Kenneth Leighton (1929-88) was perhaps the last representative of the choral line started by Vaughan Williams and Holst, sharing something of their astringency in his mature choral works. However, in Lully, lulla—composed when he was 18 and poignantly setting the same subject matter as Byrd’s Lullaby, my sweet little baby—the greater influence was Howells, evident in the sensuous harmonies which become jazzy in the final cadence of Leighton’s setting.
Standing slightly to one side of this tradition was Peter Warlock (1894-1930), who though he also admired the Elizabethan composers often feigned to despise what he claimed to be the amateurish technique of Vaughan Williams and his followers. Fastidious in his approach, he composed relatively little but produced several outstanding works of which Bethlehem Down is widely regarded as one of the finest carols in the English repertoire. Another fine masterpiece by another fastidious composer is Jesus Christ the apple tree by Elizabeth Poston (1905-87), who early in her career received encouragement from Warlock.

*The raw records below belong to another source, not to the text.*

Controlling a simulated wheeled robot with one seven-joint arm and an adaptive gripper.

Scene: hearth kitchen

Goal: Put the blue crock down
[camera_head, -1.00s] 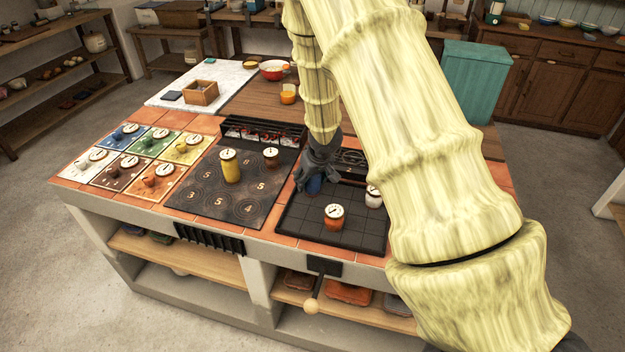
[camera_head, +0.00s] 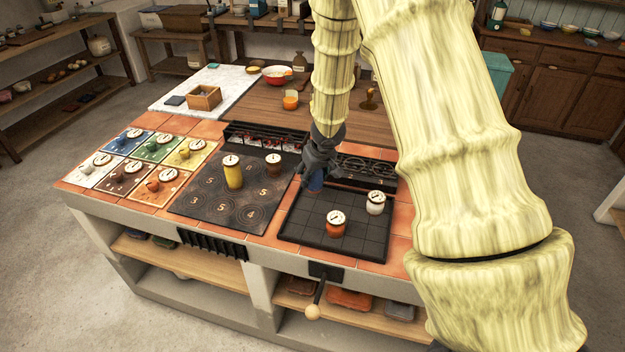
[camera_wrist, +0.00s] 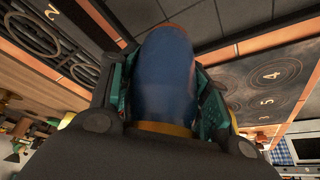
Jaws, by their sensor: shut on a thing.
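The blue crock (camera_head: 315,181) is in my gripper (camera_head: 317,176), over the far left part of the black gridded tray (camera_head: 299,226). In the wrist view the blue crock (camera_wrist: 167,75) fills the middle, between the teal-padded fingers of my gripper (camera_wrist: 165,95). The fingers are shut on its sides. In the head view the gripper hides most of the crock, and I cannot tell whether its base touches the tray. An orange crock (camera_head: 336,229) and a white crock (camera_head: 376,206), both with dial-like lids, stand on the same tray.
Left of the tray is a dark numbered board (camera_head: 207,208) with a yellow crock (camera_head: 233,176) and a brown crock (camera_head: 273,164). Coloured cards (camera_head: 119,180) with crocks lie further left. A dark ringed panel (camera_head: 372,168) is behind the tray. The tray's front left is clear.

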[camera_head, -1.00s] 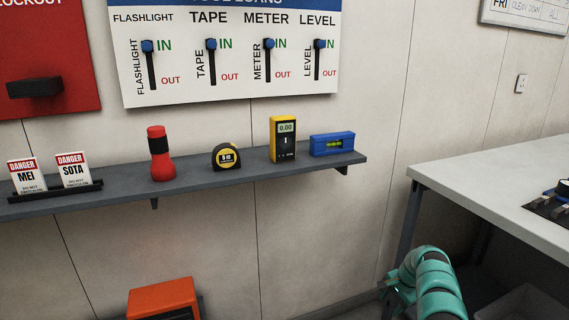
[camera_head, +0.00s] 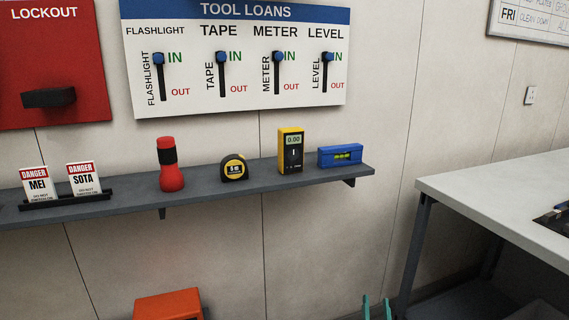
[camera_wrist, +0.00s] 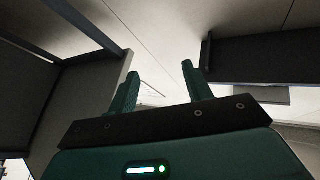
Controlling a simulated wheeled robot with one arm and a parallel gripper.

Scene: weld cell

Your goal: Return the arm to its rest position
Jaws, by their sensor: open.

Curiously, some of Warlock’s more elliptical harmonies approach the style of French choral works such as those by Pierre Villette or Francis Poulenc (1899-1963), whose setting of O magnum mysterium seems to evoke both the mystery of Christ’s appearance within a stable, and the chill of a winter’s night. Dealing with a similar scene is Ecce puer, composed in 1994 by Chris Chivers (born 1967): from 1989-94 he was the lay chaplain, housemaster and chorister’s tutor at King’s College School, Cambridge whose choir certainly inspired his work.

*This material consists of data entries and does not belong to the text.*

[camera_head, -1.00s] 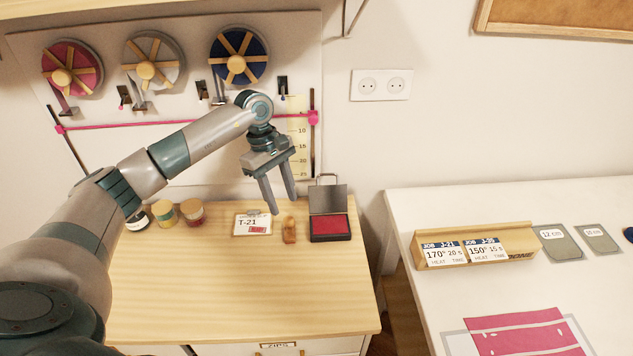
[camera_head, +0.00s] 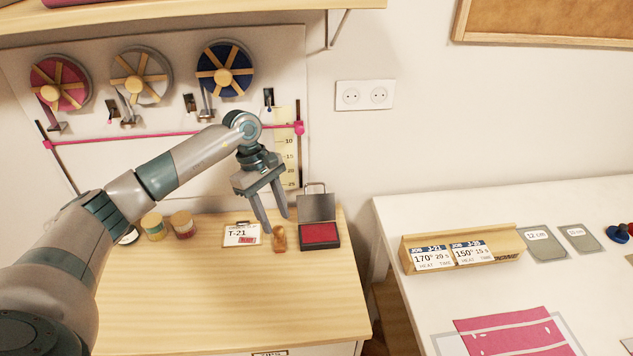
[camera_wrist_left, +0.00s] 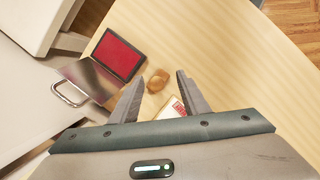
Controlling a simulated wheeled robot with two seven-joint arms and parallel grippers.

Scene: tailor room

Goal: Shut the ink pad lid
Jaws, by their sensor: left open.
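The ink pad (camera_head: 320,234) sits on the wooden cabinet top with its red pad showing. Its grey metal lid (camera_head: 317,207) stands upright at the back edge, with a wire handle on top. In the left wrist view the red pad (camera_wrist_left: 119,54) and the lid (camera_wrist_left: 90,82) show at the upper left, the handle at the lid's far edge. My left gripper (camera_head: 277,225) is open and empty, fingers pointing down, just left of the lid and apart from it. My right gripper is not in view.
A small wooden stamp (camera_head: 279,238) stands left of the ink pad, close under my fingers. A T-21 card (camera_head: 241,234) and several small jars (camera_head: 154,226) lie further left. The cabinet top's front area (camera_head: 230,300) is clear. A white table (camera_head: 400,310) stands to the right.

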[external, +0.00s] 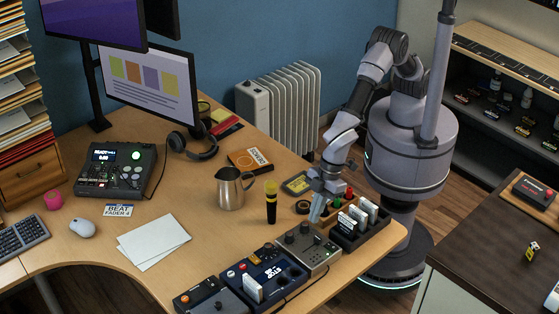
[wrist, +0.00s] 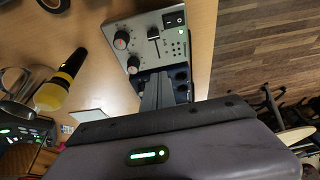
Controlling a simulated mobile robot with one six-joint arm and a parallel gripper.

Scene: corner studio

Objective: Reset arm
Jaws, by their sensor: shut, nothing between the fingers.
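My gripper (external: 317,207) is shut and empty. In the external view it points down over the desk's right part, just above or beside the grey mixer box (external: 307,247). My arm reaches it from the robot base standing behind the desk's right end. In the wrist view the closed fingers (wrist: 157,92) show in front of the same grey box with its knobs and switch (wrist: 150,38). Whether the fingertips touch the box cannot be told.
A black-and-yellow microphone (external: 270,203) stands upright left of my gripper, beside a metal jug (external: 230,188). A black rack with white cards (external: 345,238) lies close on the right. A blue device (external: 262,275) is in front. A dark counter (external: 480,260) stands further right.

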Yet another setting of O magnum mysterium comes from the American composer Morten Lauridsen (born 1943): more serene than Poulenc’s, the music’s added-note harmonies create the effect of sunlight bursting from behind more conventional chords. Youngest of all composers presented here is another American, Eric Whitacre (born 1970), who began making his reputation as a choral composer in his 20s. Lux aurumque (Light and Gold) is one of his most popular works, setting a poem by Edward Esch which Whitacre had translated into Latin by the American poet Charles Anthony Silvestri. The music shows a kinship to the ecstatic style of John Tavener.

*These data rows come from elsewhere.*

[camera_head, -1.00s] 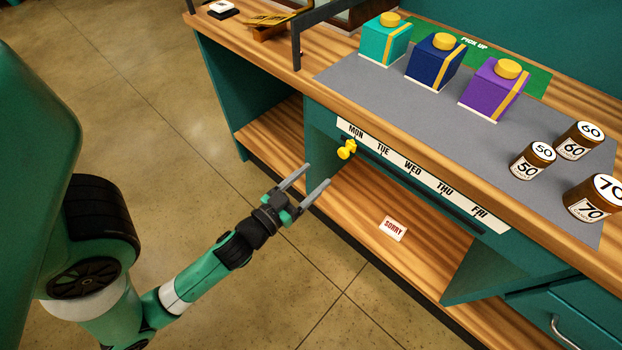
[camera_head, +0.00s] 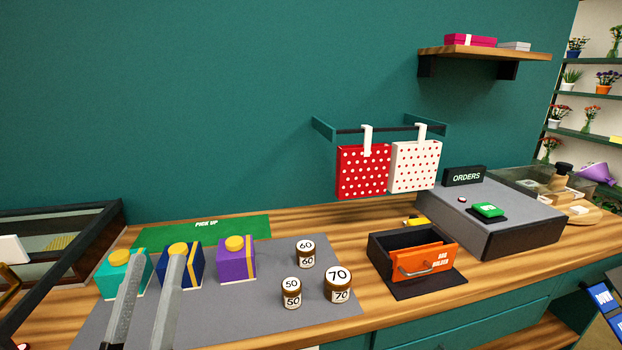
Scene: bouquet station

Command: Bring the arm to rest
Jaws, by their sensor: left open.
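My left gripper (camera_head: 146,300) shows at the lower left of the head view. Its two long grey fingers point up and are apart, with nothing between them. The fingers overlap the view of the teal box (camera_head: 112,284) and the navy box (camera_head: 190,268), which stand behind them on the grey mat; I cannot tell how far apart they are in depth. The rest of the left arm is below the frame. My right gripper is not in view.
A purple box (camera_head: 236,264) and jars marked 60 (camera_head: 306,255), 50 (camera_head: 291,293) and 70 (camera_head: 338,287) stand on the mat (camera_head: 255,315). Dotted bags (camera_head: 363,175) hang on the rail.

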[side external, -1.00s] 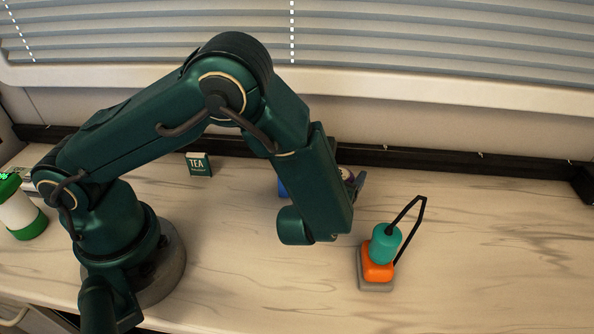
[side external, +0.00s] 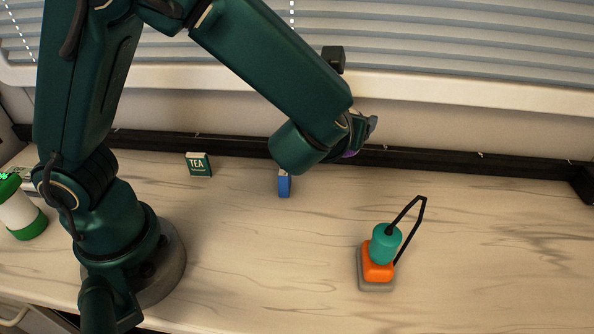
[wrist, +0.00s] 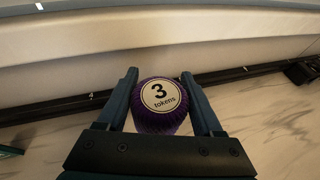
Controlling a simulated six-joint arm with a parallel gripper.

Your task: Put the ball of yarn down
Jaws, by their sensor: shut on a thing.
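The ball of yarn (wrist: 158,122) is purple, with a round white label reading "3 tokens". In the wrist view it sits between the two fingers of my gripper (wrist: 163,100), which is shut on it. In the side view my gripper (side external: 362,128) is high, near the dark strip at the back of the counter. Only a sliver of purple yarn (side external: 349,154) shows there; the rest is hidden by my wrist. The ball appears to be off the counter.
The wooden-look counter (side external: 480,240) has a wide bare stretch at right. A stacked teal, orange and grey object with a black loop (side external: 378,268) stands at centre right. A blue box (side external: 284,186), a green tea box (side external: 198,165) and a green-white canister (side external: 22,215) stand further left.

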Tchaikovsky (1840-93) may at first seem something of an interloper in this company, yet curiously there is an English link to his Legend, otherwise known as The Crown of roses. The text, telling how the Christ-Child in his garden is crowned with thorns by children who have taken all his flowers, was translated into Russian from Richard Henry Stoddard’s poem Roses and Thorns. Tchaikovsky had originally set this for high voice and piano in 1883, yet such was its success that in 1889 he made an a cappella choral version, as performed here, for the chorus of the Imperial Opera in Saint Petersburg.
Tchaikovsky revolutionised Russian church music with his setting of the Liturgy of St John Chrysostom, which broke the Orthodox Church’s monopoly on liturgical settings. Yet in some ways the Englishman John Tavener (1944-2013), who converted to the Russian Orthodox Church in 1977, has reverted to a pre-Tchaikovskian style of music: more meditative and much influenced by the bass drones of Greek Orthodox music, the latter evident even in his relatively lively Today the Virgin. Somewhat outside that tradition is his setting of William Blake’s The Lamb, where the initial soprano line is mirrored to piquant harmonic effect, followed by the balm of the harmonious full chorus.